I didn't know it was RPN!
But it is Y2K compatible!

It's batteries (NiCd's) are old and don't hold a charge long.

Follow-up: Oops! I just checked again, mine doesn't have the Scientific Calc overlay or the ROM chips needed for that function.
Is it possible I can get a HEX dump of the those ROM chips?

Edited: 29 July 2010, 1:31 p.m.


#65

Ren; Joerg & me checked out the HHC he was talking about and it turns out that although it has the manual and overlay; it did not have the RPN ROM itself. We were bummed. I have found that the Motorola chip was still available as of 3 years ago and it is mountable in one of those plastic frames that the insurance ROMs are sitting in. I think there is a very small market (about 6 or 7) for these: you, me, probably Katie, Michael, Viktor (since this allows three short RPN programs), Telly, & maybe Craig. Who knows - maybe one or two more. I have had no luck so far but if you can find how/where we can get them burned, maybe Eric or somebody can provide the code off their chip and we are all in business.

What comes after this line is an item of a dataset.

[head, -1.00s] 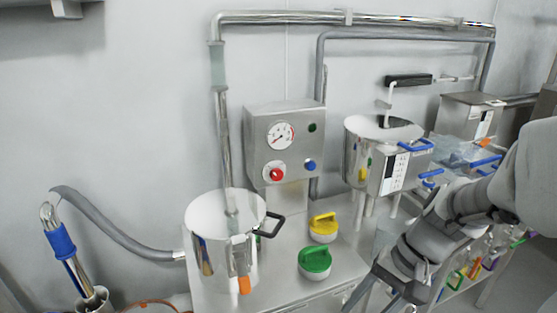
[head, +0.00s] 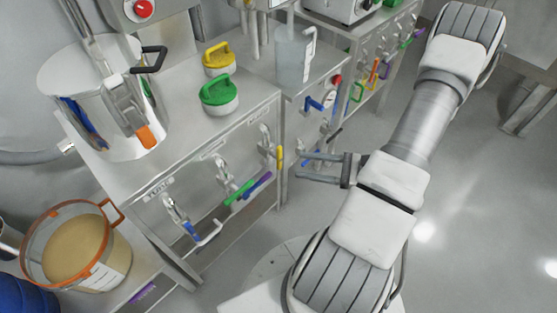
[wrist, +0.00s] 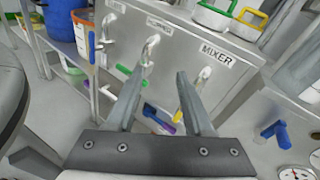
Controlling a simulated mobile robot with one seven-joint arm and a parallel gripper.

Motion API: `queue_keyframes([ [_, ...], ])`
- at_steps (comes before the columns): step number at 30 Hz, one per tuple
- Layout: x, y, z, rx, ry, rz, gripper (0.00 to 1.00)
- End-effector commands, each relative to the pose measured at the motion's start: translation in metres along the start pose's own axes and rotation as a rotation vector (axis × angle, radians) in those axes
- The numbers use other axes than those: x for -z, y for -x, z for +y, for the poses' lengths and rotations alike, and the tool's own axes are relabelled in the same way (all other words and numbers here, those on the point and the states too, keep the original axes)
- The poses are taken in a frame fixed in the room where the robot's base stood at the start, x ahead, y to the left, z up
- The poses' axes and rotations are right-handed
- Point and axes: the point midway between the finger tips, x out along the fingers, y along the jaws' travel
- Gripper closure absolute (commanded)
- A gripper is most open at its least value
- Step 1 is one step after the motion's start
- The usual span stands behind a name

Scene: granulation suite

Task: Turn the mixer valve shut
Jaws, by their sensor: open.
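The mixer valve (head: 265,138) is the rightmost valve on the front of the steel cabinet in the head view. A yellow lever part (head: 280,157) hangs by it, with a purple lever (head: 256,186) lower left. In the wrist view the MIXER label (wrist: 217,55) is above the valve's metal body (wrist: 205,73); my right finger partly covers the area below, where yellow (wrist: 178,117) shows. My gripper (head: 300,165) is open and empty, just right of the valve in the head view. The fingers point toward the cabinet front, apparently without contact.
Two neighbouring valves (head: 218,165) (head: 172,208) stand left on the same cabinet. Green (head: 220,92) and yellow (head: 219,57) lidded pots and a steel vessel (head: 85,95) are on top. A second bench with blue-handled valves (head: 320,103) is behind. The floor at right is clear.

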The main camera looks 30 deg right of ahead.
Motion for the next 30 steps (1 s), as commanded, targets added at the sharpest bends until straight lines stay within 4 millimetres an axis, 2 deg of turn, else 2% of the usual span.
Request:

I am waiting for a response on where to get the bare-nekid ROMs. and waiting......


#66

What is the chip?, I do have a small chip burner for 27xxx? family chips,
Hmmm, IIRC the burner needs to plug into an ISA bus slot...

I still might have one of those...


#67

ren; supposedly the eprom is the motorola mc68764. abra electronics had them as late as last january and they can be programmed. the guy who found them had his programmed somehow. i have tried to use abra's website to look it up but their search function can't find it. the search function can't find adapters, boards, resistors, LEDs or anything else either, so i think it is FUBAR, or it just doesn't like linux. i'll try to call soon. -db


#68

I have at least one EPROM programmer that can program MC68764, and I may even have some of them as they where the EPROM equivalent of the ROMs used in the original IBM PC. I also recall making adapters to replace them with the more common 2764, but that would probably not be an option in the confined space of a hand held device.